À ce sujet, on peut citer l'étude de Paas et Van Merrienboer (1994), sur le sujet. Cette étude portait sur les calculs pour déterminer la longueur et les coordonnées d'un segment dans un plan. Elle compara les résultats de quatre groupes : un avec des exemples travaillés très variés, un autre avec des exemples travaillés peu variés, un autre avec des exercices très variés et un dernier avec des exercices peu variés. Dans les groupes avec des exercices/exemples variés, les étudiants recevaient des problèmes où ils devaient calculer les coordonnées d'un segment et d'autres où ils devaient calculer la longueur du segment. Dans les groupes avec des exercices/exemples peu variés, ils recevaient des problèmes de calcul de longueur uniquement. Les résultats étaient les plus élevés pour les deux groupes avec des exemples travaillés, avec un avantage pour les exemples variés. Par contre, dans les groupes qui travaillaient des exercices sans exemples travaillés, l'effet de variation ne se manifestait pas.
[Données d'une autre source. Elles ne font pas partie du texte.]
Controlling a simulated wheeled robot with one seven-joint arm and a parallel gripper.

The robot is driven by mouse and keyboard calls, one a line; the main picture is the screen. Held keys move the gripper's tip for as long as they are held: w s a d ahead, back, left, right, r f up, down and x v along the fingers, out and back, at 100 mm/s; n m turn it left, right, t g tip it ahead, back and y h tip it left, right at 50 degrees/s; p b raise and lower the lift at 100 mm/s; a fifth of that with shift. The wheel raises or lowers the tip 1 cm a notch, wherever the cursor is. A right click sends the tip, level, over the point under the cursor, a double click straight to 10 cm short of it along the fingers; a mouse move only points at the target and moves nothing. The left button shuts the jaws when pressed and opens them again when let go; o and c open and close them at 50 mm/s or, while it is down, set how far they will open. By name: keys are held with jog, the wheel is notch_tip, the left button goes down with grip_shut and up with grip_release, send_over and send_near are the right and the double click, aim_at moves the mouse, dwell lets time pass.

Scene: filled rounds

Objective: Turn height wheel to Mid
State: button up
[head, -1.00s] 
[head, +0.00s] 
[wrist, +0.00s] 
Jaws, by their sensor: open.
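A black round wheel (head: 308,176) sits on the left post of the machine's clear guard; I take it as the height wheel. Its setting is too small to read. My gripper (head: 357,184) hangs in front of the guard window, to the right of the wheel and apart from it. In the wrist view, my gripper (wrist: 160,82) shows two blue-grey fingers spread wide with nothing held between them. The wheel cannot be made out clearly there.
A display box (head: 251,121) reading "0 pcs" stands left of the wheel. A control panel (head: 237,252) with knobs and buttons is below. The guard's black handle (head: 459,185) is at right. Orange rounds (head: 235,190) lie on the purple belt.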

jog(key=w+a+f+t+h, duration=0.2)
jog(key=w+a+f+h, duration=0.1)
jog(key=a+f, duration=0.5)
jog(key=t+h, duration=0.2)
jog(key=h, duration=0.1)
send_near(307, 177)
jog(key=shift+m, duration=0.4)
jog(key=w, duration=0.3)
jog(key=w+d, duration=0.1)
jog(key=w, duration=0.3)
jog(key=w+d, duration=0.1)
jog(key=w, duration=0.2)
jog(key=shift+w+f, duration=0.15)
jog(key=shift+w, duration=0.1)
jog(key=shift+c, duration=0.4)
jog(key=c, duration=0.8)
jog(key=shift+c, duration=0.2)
L'étude précédente dit que si varier les exemples travaillés est très utile, varier des exercices seuls ne l'est pas forcément, en raison de la charge cognitive induite par la variation des exemples/exercices. Précisons que l'expérience précédente portait sur des exercices non-précédés par des exemples travaillés. Utiliser des exercices variés après des exemples travaillés n’entraîne pas forcément une charge cognitive insoutenable. Et sous ces conditions, varier les exercices serait alors une bonne solution. À ce propos, nous verrons plus tard dans le chapitre que certaines techniques de variation marchent bien pour les exercices, études à l'appui. Et ces techniques devraient être d'autant plus efficaces que l'on utilise des exemples travaillés (variés ou non).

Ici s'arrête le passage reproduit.